■ WRITTEN EXERCISE
Find every line with the word "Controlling". Copy those lines.

■ RAW DATA
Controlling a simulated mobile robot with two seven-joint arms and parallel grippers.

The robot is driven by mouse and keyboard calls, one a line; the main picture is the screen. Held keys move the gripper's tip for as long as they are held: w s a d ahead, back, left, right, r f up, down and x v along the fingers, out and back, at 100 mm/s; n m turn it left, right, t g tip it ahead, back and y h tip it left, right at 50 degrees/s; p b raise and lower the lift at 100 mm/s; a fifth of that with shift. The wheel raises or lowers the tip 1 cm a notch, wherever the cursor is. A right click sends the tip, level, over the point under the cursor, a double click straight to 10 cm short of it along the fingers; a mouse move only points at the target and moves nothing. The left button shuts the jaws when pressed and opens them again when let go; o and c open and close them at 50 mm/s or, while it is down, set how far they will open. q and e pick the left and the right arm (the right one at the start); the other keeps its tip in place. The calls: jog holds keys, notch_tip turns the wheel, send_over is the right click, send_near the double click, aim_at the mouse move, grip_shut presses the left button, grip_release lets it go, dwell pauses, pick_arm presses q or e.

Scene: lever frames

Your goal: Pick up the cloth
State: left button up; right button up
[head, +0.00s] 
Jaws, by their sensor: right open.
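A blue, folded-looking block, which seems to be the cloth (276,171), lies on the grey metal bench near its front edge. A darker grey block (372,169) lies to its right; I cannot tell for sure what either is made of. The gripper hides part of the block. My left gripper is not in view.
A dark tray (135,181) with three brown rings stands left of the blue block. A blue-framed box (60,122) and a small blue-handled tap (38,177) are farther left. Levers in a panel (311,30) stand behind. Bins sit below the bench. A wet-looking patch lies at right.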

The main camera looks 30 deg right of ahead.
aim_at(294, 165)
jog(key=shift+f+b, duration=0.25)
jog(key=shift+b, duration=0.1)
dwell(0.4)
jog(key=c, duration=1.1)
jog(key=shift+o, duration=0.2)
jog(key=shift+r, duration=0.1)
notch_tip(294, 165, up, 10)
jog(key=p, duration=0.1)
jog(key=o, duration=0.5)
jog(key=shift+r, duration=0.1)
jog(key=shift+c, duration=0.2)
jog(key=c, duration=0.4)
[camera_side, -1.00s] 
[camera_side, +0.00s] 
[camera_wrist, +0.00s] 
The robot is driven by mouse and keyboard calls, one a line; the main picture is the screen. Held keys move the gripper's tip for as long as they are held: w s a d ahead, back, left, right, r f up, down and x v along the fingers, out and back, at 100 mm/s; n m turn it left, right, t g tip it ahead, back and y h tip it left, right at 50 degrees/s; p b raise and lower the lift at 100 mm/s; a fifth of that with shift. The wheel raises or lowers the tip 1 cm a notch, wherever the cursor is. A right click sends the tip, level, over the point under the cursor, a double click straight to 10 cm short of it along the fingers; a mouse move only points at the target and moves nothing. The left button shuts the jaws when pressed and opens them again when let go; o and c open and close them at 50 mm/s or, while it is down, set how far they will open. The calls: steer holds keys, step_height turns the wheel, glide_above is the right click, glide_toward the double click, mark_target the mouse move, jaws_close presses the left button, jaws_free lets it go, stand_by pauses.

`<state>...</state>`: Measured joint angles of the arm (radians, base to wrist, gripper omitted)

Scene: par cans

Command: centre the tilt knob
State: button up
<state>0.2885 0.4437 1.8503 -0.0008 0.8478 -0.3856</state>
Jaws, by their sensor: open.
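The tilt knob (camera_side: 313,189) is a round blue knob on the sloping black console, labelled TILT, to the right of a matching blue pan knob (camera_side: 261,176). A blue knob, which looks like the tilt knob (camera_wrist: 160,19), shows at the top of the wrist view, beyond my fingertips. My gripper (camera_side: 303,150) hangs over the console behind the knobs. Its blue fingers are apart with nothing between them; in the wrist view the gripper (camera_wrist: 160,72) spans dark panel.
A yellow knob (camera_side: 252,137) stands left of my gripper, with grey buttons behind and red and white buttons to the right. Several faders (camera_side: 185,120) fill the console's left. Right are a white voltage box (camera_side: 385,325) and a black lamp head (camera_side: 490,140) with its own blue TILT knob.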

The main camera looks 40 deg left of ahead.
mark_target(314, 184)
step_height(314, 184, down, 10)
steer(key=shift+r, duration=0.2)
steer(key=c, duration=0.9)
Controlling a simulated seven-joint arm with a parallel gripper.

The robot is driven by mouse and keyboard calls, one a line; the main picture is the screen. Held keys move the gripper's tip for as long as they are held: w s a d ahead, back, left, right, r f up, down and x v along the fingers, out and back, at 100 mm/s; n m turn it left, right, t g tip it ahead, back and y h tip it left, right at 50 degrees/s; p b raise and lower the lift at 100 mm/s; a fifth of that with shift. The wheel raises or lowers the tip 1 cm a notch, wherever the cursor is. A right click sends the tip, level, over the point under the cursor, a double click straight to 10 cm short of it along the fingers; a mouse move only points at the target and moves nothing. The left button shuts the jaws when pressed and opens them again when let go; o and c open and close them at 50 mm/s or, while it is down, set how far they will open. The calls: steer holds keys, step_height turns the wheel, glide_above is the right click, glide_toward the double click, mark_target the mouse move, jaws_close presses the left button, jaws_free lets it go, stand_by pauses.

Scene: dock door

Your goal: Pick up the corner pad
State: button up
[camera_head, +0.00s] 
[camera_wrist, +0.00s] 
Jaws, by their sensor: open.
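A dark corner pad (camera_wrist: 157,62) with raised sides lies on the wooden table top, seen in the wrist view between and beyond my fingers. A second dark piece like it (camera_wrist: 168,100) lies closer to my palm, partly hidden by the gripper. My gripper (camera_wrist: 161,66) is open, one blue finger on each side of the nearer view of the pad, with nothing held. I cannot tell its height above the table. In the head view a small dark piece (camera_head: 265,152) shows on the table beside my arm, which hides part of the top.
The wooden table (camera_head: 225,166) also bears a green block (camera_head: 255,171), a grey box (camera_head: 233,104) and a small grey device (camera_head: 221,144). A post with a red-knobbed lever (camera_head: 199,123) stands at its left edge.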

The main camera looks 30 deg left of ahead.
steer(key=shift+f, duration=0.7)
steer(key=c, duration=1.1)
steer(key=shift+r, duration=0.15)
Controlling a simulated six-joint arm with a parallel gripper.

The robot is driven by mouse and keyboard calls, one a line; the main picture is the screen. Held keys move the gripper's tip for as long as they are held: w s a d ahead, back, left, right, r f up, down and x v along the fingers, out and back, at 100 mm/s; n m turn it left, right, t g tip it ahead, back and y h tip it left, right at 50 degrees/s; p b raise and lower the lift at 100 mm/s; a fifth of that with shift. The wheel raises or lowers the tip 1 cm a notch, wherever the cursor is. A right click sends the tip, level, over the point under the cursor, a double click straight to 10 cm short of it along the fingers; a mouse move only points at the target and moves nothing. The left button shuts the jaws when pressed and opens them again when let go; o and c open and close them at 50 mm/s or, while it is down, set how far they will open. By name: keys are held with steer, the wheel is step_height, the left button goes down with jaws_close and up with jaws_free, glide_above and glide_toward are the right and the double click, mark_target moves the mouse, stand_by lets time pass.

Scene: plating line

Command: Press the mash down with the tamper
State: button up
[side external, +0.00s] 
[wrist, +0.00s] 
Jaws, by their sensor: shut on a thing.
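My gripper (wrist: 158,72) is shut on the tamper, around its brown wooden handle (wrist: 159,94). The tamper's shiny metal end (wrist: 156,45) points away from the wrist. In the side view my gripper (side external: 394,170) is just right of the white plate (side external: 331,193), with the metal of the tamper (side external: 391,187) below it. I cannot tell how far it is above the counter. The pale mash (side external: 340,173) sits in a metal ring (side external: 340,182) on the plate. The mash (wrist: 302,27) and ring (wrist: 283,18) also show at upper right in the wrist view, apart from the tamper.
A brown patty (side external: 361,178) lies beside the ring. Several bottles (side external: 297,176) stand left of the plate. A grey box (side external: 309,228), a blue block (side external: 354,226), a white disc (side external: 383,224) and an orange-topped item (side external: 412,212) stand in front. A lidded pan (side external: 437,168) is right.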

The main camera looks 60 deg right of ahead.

■ SOLUTION FOR THIS PROBLEM
Controlling a simulated mobile robot with two seven-joint arms and parallel grippers.
Controlling a simulated seven-joint arm with a parallel gripper.
Controlling a simulated six-joint arm with a parallel gripper.

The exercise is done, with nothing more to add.